With federal regulations for equity-based crowdfunding still unfinished more than two years after the practice was signed into law, numerous states are moving ahead with their own measures that allow residents to funnel small sums of money to local businesses.
But the deals allowed by state-level crowdfunding are typically smaller in size and scope than those envisioned by the federal crowdfunding provisions, which entrepreneurs and economic development officials alike have heralded as a new mechanism for businesses to raise capital needed for expansion.
Take Maryland as an example. Earlier this year, legislators passed a crowdfunding-light bill that, tentatively starting Oct. 1, will allow Maryland businesses to collect up to $100,000 in $100 increments from state residents in exchange for equity or debt.
That may help a restaurant open a second location, for instance, but it won’t do much to launch the next technology company. Still, state regulators say the funding caps give small businesses the opportunity to raise money without posing a significant financial risk to investors.
Federal “crowdfunding is not going to have those kind of limitations on those deals,” Maryland Securities Commissioner Melanie Lubin said. “When we were in Annapolis discussing it, a $100 investment in a lot of ways is almost a goodwill investment for a local business when you’re a customer of the business.”
In that regard, the Maryland provision tracks closer to donation-based crowdfunding, which has become popular on Web sites such as Kickstarter and Indiegogo. In those instances, the business offers its funders a perk other than equity.
The crowdfunding allowed by the Jumpstart Our Business Startups Act, which was signed by President Obama in April 2012, offers companies the ability to issue securities, such as debt or equity, to micro-investors in exchange for their money.
Twelve states, including Maryland, had adopted equity-based crowdfunding as of Aug. 1, according to the North American Securities Administrators Association. Another 12 states and the District have recently considered or are currently considering provisions.

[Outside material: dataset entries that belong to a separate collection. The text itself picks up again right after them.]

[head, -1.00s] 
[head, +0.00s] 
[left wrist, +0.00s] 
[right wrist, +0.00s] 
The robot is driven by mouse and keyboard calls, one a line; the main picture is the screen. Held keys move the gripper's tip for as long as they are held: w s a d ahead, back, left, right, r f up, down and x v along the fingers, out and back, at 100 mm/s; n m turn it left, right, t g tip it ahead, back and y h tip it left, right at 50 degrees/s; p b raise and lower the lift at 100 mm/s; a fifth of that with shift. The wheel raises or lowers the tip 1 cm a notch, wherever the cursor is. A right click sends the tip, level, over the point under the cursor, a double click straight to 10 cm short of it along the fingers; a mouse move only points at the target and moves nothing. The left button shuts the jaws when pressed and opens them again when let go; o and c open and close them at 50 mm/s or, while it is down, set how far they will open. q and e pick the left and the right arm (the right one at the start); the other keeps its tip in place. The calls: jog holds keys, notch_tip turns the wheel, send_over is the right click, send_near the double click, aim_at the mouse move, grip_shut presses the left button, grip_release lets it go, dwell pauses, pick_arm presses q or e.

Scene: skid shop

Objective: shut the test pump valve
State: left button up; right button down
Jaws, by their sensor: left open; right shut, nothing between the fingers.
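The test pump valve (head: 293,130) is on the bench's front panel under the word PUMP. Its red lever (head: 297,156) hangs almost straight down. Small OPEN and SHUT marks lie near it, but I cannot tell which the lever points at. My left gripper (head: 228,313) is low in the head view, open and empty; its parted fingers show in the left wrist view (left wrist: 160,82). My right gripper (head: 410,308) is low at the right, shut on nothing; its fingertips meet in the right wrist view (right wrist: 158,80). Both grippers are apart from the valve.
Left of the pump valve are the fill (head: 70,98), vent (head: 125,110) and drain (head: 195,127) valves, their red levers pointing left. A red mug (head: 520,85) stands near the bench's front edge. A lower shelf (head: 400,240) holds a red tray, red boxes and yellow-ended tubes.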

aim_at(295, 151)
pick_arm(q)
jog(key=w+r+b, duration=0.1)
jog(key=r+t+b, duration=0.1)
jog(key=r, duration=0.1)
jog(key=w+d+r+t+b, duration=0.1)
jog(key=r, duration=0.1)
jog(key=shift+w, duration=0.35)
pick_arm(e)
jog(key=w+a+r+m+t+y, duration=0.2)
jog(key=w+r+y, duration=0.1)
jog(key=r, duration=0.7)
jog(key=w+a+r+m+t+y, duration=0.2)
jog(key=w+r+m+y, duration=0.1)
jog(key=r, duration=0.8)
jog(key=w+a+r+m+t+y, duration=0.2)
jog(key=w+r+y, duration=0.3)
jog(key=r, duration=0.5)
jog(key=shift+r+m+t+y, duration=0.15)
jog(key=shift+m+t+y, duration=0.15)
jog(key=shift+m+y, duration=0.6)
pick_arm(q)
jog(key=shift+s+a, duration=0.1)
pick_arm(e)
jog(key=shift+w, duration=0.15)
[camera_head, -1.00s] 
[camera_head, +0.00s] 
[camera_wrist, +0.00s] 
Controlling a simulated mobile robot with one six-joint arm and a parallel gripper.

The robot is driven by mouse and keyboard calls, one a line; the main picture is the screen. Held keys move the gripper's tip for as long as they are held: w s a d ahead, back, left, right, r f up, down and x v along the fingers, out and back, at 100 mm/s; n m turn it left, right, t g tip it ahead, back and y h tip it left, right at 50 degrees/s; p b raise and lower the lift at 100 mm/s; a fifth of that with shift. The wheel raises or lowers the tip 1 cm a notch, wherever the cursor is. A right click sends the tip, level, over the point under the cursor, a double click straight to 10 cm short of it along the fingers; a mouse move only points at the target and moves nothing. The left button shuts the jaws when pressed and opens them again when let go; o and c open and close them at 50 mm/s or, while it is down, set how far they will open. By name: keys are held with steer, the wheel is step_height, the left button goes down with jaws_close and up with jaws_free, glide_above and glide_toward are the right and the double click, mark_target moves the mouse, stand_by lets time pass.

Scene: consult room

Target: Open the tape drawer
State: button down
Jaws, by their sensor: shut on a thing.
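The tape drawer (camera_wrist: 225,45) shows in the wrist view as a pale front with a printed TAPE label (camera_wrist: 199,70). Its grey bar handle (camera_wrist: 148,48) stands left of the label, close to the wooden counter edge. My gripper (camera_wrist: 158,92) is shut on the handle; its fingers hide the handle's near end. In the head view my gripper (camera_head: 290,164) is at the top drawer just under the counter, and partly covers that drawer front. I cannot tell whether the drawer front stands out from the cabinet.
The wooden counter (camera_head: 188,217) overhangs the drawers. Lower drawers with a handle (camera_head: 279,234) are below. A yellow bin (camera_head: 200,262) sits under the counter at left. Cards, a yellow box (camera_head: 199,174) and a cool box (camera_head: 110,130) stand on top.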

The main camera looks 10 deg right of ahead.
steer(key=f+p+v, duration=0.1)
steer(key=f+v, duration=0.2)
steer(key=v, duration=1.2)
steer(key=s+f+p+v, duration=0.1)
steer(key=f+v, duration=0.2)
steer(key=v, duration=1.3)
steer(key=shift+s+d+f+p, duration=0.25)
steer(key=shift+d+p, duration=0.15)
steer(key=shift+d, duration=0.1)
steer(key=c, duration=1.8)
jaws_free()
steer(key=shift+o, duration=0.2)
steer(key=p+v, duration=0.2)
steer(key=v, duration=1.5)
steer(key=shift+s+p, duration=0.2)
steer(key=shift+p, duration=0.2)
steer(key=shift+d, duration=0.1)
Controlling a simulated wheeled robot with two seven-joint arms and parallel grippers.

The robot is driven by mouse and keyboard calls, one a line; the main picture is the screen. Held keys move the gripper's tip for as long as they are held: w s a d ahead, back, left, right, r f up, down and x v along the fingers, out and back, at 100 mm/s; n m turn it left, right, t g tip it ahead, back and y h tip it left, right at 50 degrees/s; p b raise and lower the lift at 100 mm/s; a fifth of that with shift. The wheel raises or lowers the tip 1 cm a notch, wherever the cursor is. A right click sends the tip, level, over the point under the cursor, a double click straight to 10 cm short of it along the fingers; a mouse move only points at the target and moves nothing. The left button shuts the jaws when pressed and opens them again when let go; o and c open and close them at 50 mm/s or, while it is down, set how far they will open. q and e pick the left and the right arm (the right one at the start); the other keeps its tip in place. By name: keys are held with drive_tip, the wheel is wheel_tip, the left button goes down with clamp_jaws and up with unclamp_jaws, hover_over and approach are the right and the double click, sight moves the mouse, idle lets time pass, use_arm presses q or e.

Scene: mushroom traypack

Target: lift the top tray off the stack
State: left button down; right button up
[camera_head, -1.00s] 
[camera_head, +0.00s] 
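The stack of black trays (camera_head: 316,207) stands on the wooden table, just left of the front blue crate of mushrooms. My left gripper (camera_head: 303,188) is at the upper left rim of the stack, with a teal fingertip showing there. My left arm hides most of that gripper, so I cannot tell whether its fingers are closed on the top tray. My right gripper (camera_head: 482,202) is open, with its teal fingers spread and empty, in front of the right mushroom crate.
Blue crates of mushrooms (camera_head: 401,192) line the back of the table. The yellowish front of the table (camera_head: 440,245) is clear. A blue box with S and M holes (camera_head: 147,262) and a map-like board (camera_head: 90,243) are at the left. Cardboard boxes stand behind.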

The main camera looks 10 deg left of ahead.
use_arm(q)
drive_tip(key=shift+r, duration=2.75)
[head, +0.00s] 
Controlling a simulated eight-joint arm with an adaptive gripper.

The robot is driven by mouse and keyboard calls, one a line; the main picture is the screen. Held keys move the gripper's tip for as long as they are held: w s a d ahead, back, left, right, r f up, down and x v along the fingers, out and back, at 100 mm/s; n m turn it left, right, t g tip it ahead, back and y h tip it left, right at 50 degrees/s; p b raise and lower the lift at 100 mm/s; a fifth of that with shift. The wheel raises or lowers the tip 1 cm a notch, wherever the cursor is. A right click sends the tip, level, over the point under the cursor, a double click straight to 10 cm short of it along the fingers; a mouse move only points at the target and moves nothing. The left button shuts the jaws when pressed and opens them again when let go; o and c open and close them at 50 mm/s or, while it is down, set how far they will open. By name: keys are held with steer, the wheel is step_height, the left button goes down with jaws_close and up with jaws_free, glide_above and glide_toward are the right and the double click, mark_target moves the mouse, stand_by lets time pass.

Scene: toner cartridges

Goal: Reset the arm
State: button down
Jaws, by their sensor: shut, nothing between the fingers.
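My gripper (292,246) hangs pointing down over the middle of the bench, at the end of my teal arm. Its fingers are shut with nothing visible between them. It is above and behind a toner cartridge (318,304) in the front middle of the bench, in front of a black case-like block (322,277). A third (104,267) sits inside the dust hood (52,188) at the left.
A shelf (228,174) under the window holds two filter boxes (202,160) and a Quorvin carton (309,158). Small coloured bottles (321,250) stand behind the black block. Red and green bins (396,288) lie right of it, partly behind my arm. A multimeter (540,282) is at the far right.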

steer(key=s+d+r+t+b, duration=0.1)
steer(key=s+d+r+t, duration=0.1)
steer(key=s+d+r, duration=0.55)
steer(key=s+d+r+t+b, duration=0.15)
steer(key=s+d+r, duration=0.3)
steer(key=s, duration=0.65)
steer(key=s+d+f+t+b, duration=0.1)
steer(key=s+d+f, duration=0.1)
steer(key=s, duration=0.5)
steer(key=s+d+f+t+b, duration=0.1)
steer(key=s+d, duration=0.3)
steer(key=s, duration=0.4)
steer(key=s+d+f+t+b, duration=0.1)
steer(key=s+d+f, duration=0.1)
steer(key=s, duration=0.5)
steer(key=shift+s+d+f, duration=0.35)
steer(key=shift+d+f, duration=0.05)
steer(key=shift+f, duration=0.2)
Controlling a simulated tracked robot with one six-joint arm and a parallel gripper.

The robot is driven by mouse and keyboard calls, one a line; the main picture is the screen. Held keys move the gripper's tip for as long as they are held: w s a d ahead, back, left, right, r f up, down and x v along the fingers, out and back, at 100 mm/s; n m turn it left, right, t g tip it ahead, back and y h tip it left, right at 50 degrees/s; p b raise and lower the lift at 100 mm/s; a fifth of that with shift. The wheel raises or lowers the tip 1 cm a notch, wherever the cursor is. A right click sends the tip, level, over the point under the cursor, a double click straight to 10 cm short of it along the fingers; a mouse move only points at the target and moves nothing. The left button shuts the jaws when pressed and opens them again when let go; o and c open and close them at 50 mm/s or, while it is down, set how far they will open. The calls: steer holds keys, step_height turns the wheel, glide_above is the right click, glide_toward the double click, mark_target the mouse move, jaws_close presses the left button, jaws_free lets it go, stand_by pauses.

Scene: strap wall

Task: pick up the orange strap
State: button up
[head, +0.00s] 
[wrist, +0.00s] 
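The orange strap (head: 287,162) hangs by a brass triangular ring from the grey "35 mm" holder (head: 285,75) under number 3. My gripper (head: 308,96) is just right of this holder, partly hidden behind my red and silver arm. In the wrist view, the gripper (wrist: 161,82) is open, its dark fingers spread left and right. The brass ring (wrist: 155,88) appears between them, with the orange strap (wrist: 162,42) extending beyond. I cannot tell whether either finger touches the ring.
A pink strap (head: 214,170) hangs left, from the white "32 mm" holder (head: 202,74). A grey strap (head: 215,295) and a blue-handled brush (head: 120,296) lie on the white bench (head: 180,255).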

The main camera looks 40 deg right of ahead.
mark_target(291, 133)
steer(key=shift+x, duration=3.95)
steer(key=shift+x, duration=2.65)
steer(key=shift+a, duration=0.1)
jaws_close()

“Basically you are not seeing the ultimate expression of the goal of the JOBS Act as approved by Congress and the president in terms of unaccredited investors investing in companies on a national basis,” said Richard B. Levin, a regulatory attorney at BakerHostetler.
Indeed, states can only regulate business within their borders. That means their provisions automatically shrink the scope of a business’s crowdfunding efforts to investors who reside within the state.
“That’s extremely limited, and what I’ve heard anecdotally, not very successful,” Levin said. “You would have to screen everybody and make sure they’re in the state that allows state-level crowdfund investing.”
A company that sells securities to those outside the state risks running afoul of federal law because the Securities and Exchange Commission has not yet crafted rules for equity-based crowdfunding on a national level. The deadline for those rules has passed, and regulators have not provided a new time frame.
Equity-based crowdfunding failed to clear the Virginia General Assembly for that reason. Lawmakers there were concerned a company may violate federal law by selling securities outside the commonwealth, said Ron Thomas, director of the State Corporation Commission’s Division of Securities and Retail Franchising. As a result, any state law is likely on hold until the federal rules are complete, he said.
The District’s Department of Insurance, Securities, and Banking proposed rules earlier this month concerning equity-based crowdfunding that would allow D.C. companies to raise as much as $2 million from city residents. The cap on residents’ contributions is dictated by income and starts at $10,000 for those who make less than $100,000 a year.
Those rules are subject to a 30-day comment period and could go into effect as soon as next month, said Theodore A. Mills, the associate commissioner for securities.
“We did wait for a good while [for the federal rules] and I think our structure will provide an alternative,” Mills said. “Even if they came out with the rule tomorrow, there would be good reason for us to offer this other option.”